INSTRUCTIONS TO FOLLOW =
Wherever the word "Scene" shows up in a line, please copy that line.

DATA PROVIDED =

--------------------------------

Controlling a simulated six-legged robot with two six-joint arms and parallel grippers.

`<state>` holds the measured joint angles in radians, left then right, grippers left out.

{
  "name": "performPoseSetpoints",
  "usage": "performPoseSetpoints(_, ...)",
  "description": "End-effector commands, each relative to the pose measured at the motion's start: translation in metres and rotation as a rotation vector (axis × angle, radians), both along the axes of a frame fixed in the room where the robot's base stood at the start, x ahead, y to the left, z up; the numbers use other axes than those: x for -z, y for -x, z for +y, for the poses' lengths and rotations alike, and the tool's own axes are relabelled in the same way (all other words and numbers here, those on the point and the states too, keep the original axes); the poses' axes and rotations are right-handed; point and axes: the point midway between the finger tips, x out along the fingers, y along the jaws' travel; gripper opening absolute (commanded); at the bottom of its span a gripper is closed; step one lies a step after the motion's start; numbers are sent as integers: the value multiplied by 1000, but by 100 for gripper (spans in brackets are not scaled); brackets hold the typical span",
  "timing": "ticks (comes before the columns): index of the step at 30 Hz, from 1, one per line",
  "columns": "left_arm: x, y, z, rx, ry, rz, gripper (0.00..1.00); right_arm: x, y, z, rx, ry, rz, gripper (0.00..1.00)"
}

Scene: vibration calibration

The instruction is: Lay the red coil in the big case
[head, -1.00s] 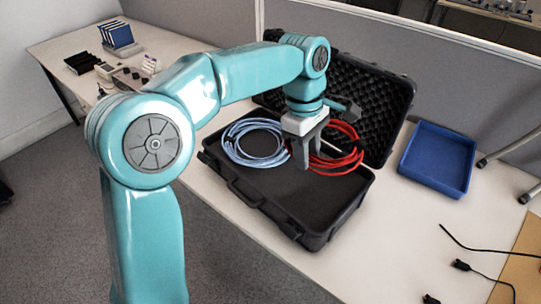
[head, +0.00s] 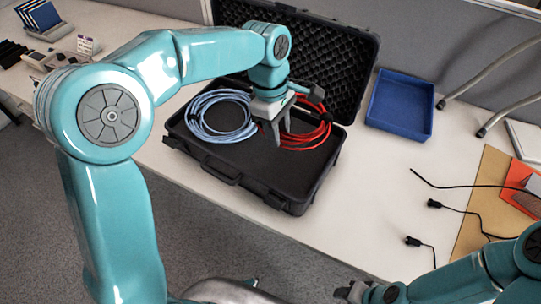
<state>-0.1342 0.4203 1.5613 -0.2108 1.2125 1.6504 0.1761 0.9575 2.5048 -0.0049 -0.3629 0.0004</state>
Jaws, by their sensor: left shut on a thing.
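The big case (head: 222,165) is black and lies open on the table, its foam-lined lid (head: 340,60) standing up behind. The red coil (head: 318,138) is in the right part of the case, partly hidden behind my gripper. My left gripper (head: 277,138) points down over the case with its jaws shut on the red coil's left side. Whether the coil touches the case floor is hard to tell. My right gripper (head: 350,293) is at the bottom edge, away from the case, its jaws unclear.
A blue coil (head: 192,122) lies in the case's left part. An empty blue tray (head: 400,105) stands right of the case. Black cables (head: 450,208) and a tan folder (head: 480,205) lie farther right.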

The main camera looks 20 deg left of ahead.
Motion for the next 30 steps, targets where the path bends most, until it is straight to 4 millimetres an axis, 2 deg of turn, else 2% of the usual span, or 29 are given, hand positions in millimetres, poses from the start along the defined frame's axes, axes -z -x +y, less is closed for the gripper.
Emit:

--------------------------------

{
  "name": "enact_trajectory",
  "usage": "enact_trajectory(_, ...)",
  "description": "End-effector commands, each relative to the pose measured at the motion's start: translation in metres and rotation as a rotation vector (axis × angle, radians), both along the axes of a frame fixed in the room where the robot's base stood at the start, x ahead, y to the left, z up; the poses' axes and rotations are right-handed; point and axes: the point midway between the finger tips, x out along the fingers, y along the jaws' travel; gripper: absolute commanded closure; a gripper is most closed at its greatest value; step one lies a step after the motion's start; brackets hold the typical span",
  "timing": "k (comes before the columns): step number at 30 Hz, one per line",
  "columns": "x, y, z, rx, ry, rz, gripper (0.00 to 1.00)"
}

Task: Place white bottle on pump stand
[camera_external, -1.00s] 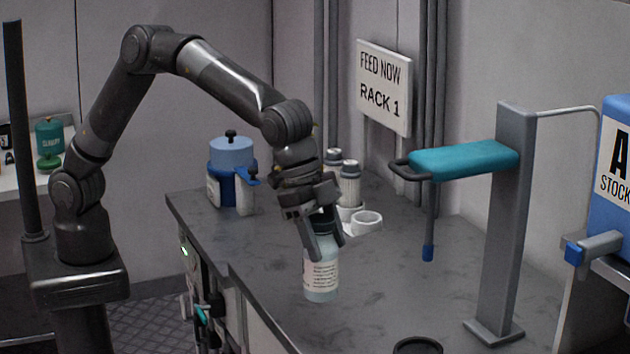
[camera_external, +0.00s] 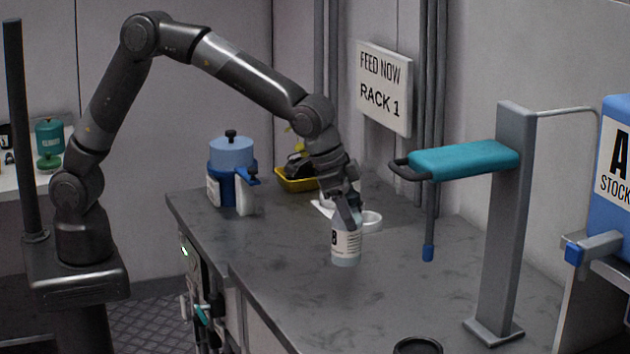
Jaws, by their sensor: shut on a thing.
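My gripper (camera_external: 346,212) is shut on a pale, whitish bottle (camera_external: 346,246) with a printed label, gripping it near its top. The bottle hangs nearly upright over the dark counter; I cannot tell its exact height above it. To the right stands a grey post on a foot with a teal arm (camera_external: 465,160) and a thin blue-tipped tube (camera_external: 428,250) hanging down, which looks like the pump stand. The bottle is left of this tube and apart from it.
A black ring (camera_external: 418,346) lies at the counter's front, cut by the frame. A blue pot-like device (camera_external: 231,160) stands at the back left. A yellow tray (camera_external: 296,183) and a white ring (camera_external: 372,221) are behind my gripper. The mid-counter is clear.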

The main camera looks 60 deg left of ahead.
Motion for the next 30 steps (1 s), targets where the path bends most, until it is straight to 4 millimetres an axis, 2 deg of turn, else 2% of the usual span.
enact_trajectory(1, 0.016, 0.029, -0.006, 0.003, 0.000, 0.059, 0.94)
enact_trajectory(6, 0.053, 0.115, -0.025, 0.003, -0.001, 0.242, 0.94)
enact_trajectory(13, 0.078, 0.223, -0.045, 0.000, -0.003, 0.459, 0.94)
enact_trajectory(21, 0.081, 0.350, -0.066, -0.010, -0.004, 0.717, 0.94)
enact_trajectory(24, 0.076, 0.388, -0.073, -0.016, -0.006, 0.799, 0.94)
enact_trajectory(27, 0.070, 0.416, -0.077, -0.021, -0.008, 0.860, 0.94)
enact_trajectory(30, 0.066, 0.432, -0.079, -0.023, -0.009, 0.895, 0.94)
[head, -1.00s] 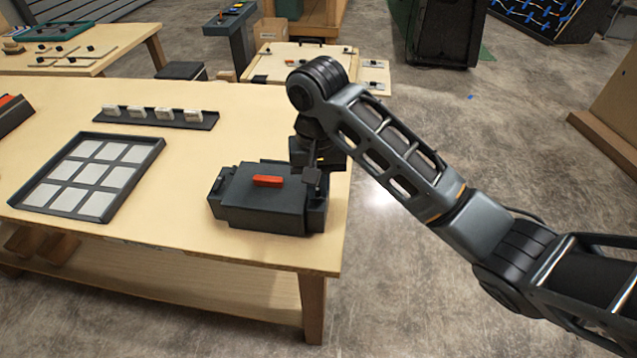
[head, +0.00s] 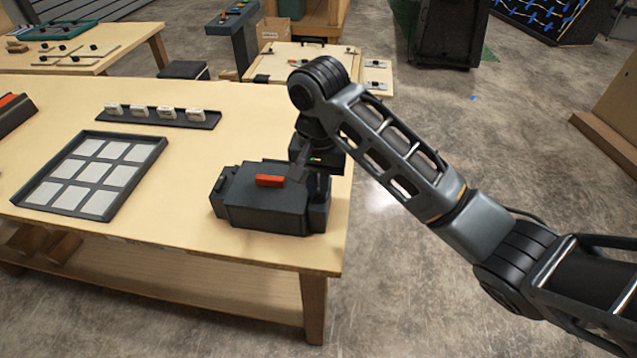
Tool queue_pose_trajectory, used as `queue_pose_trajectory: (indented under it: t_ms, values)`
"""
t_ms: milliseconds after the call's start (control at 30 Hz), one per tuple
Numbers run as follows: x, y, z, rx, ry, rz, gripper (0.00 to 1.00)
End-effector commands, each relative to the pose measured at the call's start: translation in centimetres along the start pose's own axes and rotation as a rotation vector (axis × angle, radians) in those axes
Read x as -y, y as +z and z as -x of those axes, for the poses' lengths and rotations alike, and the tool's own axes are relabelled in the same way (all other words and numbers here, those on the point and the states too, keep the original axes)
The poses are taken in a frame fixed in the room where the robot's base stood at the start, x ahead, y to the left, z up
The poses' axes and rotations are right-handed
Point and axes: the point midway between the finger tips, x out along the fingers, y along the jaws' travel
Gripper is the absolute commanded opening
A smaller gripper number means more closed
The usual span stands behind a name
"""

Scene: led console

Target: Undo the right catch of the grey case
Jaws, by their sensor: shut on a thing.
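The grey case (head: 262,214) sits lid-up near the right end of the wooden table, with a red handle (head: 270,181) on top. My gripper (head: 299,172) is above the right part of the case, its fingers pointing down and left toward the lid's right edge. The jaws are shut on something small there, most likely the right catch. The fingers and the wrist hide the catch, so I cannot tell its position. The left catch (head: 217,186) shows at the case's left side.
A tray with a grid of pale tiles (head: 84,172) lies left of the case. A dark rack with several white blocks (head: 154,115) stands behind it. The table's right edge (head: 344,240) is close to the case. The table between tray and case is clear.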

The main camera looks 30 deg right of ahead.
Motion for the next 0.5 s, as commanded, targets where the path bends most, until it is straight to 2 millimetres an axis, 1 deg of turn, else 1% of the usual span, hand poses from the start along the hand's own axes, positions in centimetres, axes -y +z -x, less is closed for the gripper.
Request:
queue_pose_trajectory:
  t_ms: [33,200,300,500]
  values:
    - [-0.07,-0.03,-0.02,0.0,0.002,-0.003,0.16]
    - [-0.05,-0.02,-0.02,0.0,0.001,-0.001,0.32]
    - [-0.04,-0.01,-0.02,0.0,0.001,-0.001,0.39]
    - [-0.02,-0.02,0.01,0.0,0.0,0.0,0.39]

--------------------------------

THE COMPLETED TASK =
Scene: vibration calibration
Scene: led console

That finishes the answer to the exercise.